• Stated problem: Everything from the line containing "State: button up" to the last line of the records must be returned verbatim; nothing else belongs in the output.

-----

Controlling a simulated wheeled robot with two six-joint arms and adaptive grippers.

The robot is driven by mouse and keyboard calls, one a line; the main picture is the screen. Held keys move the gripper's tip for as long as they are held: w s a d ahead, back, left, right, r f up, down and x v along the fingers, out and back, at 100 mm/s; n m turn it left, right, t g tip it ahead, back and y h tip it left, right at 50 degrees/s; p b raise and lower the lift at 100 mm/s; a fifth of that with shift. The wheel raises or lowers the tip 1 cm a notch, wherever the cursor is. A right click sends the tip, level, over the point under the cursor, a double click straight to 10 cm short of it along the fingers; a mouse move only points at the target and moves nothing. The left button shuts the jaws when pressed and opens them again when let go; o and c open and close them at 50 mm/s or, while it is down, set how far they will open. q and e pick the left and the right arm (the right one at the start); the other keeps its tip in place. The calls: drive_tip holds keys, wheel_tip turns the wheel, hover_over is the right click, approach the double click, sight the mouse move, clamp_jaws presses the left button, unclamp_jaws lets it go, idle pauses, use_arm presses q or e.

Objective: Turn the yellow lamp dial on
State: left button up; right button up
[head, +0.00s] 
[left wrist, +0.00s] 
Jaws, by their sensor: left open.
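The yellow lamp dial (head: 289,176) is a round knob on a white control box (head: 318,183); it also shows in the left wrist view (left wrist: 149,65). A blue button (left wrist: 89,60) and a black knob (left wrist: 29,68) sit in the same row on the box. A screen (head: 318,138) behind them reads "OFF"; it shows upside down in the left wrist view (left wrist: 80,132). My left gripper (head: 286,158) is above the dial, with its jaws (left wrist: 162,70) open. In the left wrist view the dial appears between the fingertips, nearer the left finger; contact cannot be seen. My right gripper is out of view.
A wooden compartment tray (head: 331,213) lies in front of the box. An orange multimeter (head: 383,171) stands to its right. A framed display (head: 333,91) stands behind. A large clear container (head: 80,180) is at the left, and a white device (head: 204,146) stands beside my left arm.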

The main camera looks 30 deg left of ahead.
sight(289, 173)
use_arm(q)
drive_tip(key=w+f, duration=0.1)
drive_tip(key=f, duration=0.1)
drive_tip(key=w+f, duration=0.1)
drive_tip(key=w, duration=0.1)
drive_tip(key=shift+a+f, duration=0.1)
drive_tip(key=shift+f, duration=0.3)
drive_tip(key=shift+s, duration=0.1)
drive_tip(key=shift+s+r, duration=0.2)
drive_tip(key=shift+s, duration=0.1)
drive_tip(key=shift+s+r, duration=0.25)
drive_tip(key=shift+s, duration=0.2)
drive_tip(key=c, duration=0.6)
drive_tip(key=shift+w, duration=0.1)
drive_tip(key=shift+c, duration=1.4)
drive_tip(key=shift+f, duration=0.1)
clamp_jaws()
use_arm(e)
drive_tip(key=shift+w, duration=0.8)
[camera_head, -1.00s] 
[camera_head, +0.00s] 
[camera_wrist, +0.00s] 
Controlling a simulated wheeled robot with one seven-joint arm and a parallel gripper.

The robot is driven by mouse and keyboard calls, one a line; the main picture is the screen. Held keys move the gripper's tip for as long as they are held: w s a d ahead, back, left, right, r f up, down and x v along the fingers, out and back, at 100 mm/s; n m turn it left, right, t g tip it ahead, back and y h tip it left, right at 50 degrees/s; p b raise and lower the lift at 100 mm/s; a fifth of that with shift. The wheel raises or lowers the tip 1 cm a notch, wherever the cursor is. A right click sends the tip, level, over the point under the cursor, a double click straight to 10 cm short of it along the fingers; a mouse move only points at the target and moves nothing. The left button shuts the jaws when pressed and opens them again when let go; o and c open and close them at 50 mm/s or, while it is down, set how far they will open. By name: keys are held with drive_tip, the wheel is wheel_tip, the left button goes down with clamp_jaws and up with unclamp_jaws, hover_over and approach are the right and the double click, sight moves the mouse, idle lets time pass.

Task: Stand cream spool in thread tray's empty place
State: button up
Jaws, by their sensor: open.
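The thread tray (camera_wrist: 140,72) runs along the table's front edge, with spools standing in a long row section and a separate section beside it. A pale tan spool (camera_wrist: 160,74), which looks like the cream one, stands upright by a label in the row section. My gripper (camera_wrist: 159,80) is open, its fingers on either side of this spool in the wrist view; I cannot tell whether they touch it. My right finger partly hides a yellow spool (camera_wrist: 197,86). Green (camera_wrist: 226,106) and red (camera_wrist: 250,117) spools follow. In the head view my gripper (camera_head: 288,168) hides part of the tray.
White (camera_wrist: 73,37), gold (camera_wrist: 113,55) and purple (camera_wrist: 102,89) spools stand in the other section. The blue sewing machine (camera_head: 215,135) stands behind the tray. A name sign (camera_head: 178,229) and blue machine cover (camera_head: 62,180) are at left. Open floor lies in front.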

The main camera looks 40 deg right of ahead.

-----

• Reply to the task:
State: button up
Jaws, by their sensor: open.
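The thread tray (camera_wrist: 140,72) runs along the table's front edge, with spools standing in a long row section and a separate section beside it. A pale tan spool (camera_wrist: 160,74), which looks like the cream one, stands upright by a label in the row section. My gripper (camera_wrist: 159,80) is open, its fingers on either side of this spool in the wrist view; I cannot tell whether they touch it. My right finger partly hides a yellow spool (camera_wrist: 197,86). Green (camera_wrist: 226,106) and red (camera_wrist: 250,117) spools follow. In the head view my gripper (camera_head: 288,168) hides part of the tray.
White (camera_wrist: 73,37), gold (camera_wrist: 113,55) and purple (camera_wrist: 102,89) spools stand in the other section. The blue sewing machine (camera_head: 215,135) stands behind the tray. A name sign (camera_head: 178,229) and blue machine cover (camera_head: 62,180) are at left. Open floor lies in front.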

The main camera looks 40 deg right of ahead.

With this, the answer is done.